Stock prices finished the week on a strong note after the release of the June NFP report. The S&P 500 rose 0.6% to 2,425 and the Dow Jones rose 0.4% to 21,414. Over the course of the week those indices were 0.07% and 0.3% higher respectively. The KBW Bank index today advanced 0.6% and utilities rose 0.2%. The June NFP report showed that payrolls rose by 222k in June which was higher than estimates of 170k. However the trend of strong payrolls and weak wage growth continues as earnings rose just 0.2% on the month. The report seemed to land in a sweet spot for investors based on the market reaction. The “risk-friendly” report sent indices higher in spite of a renewed sharp selloff in oil prices. On that backdrop the 2 year Treasury yield was unchanged again at 1.40%. The 10 year Treasury yield rose 2bp to 2.39%. Accordingly 2yr vs 10yr bear steepened to 0.99%. Over the course of the week the 2 and 10 year were 1 and 9bp higher respectively. The dollar also found strength from the NFP report. USD rose 0.2% against EUR to $1.1406. USD rose 0.6% against JPY to Y113.91. USd rose 0.7% against GBP to $1.2884. WTI fell 2.7% to $44.30 while Brent also fell 2.7% to $46.80.

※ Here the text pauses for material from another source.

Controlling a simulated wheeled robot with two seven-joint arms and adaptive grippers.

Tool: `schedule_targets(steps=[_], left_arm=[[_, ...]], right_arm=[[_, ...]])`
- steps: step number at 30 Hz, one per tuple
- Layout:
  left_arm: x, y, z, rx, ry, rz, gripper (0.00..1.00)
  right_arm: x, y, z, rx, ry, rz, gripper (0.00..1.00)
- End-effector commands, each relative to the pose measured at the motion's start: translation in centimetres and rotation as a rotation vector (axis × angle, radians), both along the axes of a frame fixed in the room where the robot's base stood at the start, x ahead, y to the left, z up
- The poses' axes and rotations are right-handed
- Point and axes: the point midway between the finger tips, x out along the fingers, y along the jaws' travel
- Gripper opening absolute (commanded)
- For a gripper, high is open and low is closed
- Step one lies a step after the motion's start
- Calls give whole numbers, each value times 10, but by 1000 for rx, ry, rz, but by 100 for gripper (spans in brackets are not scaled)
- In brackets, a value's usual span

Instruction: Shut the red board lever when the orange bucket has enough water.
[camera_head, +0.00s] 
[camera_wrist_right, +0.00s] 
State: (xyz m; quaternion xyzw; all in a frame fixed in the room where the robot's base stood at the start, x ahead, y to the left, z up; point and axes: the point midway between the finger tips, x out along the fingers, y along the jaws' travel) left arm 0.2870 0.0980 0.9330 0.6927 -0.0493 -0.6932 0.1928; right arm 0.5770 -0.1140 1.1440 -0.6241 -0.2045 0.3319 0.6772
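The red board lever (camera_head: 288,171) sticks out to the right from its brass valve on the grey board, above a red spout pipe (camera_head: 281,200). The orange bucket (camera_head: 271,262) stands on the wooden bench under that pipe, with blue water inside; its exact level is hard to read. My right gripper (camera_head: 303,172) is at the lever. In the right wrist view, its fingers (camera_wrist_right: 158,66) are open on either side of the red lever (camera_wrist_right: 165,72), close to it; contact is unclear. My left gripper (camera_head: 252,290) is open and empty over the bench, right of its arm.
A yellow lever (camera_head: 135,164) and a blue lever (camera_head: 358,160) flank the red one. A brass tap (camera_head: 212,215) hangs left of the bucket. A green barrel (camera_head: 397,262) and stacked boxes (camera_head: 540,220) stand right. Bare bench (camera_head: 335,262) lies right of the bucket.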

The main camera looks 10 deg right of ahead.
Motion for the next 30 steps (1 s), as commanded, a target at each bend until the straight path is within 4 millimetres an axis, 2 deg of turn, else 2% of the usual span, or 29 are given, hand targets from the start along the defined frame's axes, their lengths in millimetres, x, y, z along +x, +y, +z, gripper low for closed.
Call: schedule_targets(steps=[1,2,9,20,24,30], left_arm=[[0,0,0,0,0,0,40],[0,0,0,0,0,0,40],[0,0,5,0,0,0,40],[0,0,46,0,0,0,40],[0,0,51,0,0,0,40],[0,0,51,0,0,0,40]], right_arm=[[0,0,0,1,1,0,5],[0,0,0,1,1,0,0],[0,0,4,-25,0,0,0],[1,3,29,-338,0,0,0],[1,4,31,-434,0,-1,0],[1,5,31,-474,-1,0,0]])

Data today showed that nonfarm payrolls rose by 222k in June, which exceeded analyst estimates which called for a 170k gain. The prior month was also revised upwards by 14k. The monthly trend for nonfarm payrolls continues to look positive for 2017. The unemployment rate ticked up one tenth of a percentage point to 4.4% however that could be attributed to a slightly higher participation rate. In spite of the very strong reading on payrolls, wage growth continues to disappoint. Average hourly earnings rose just 0.2% on the month compared to estimates which called for a 0.3% gain. That amounts to an annualized pace of 2.5% which is somewhat stagnant. This is a recurring trend over the last year, as the Fed maintains that low unemployment will eventually drive wage growth. Stock markets rally as this is somewhat of a goldilocks scenario for investors. The economy is healthy as reflected by the continually low unemployment and strong payrolls. However wage growth and inflation is not high enough to the point when it could cause the Fed to raise rates. That ideal scenario for investors has send the S&P 500 forward P/E ratio to 17.5x which is elevated by historical standards.
Richard Koo at Nomura writes about the potential market effects of the Fed unwinding its balance sheet. He believes that it potentially could lead to a big increase in interest rates. When the Fed is reinvesting principal payments of maturing securities, normally the Treasury will issue refunding bonds to private investors, and pay the Fed with the proceeds of the refunding bond. As the Fed continues to reinvest principal and interest payments, all of the money stays in the fixed income market. However once the Fed stops reinvesting, the proceeds of the refunding bonds will be paid to the Fed and at that point they will effectively disappear and be removed from the market. Koo believes that this should have the same effect as a massive increase in the fiscal deficit which would normally lead to a selloff in rates. Koo believes that over the next four years private savings will have to increase by 300, 600, 600, and 450 billion in order to make up for this gap. However based on his conversations with clients, he believes that many investors are surprised and unaware of this fact, and that as a result Treasury yields may still be supported. He likens the situation to Greece before the European sovereign debt crisis. At that point Greek bond yields traded close to Germany because Koo argues investors prioritized the belief that the government was observing the Maastricht Treaty’s cap on deficits over Greece’s actual deficit. The report states that value is a social construct, meaning that if investors don’t notice that interest rates should be higher, they may not ever increase.
Funding from investors has allowed oil companies to weather the storm and continue opening new wells. Oil prices have fallen 13% since April, and in that time frame US producers have put 100 rigs online. Oil production is on track to hit a record high of 10 million barrels a day in the United States as more oil companies expand their drilling initiatives. However to some it seems to be an inefficient allocation of capital. Investors are rewarding producers who are able to report production growth, as opposed to those who are able to tighten their belts and get by at the current levels. Around current price levels oil companies spend more money than they earn back through revenues. Last year when oil prices averaged $43 oil companies spend $1.58 for every $1 in revenue. Over the next six months oil companies are on track to spend $20bn in excess of their revenues. Part of the reason for this could be that oil executive compensation is oftentimes tied to production growth as opposed to profitability. At the same time investors are rewarding companies for growth as opposed to earnings, which is reminiscent of how they will pay a high multiple for a loss making tech company as long as it is reporting growth. Investors have been a lifeline for oil companies, which have raised capital in high yield and equity markets since oil prices took a turn for the worst. Last year oil companies issued a record amount of equity. However times may be turning if oil companies continue to shoot themselves in the foot by increasing production at all costs. After a busy 2016, capital raisings from the energy sector have trailed off in 2017 which could suggest that investor appetite is full.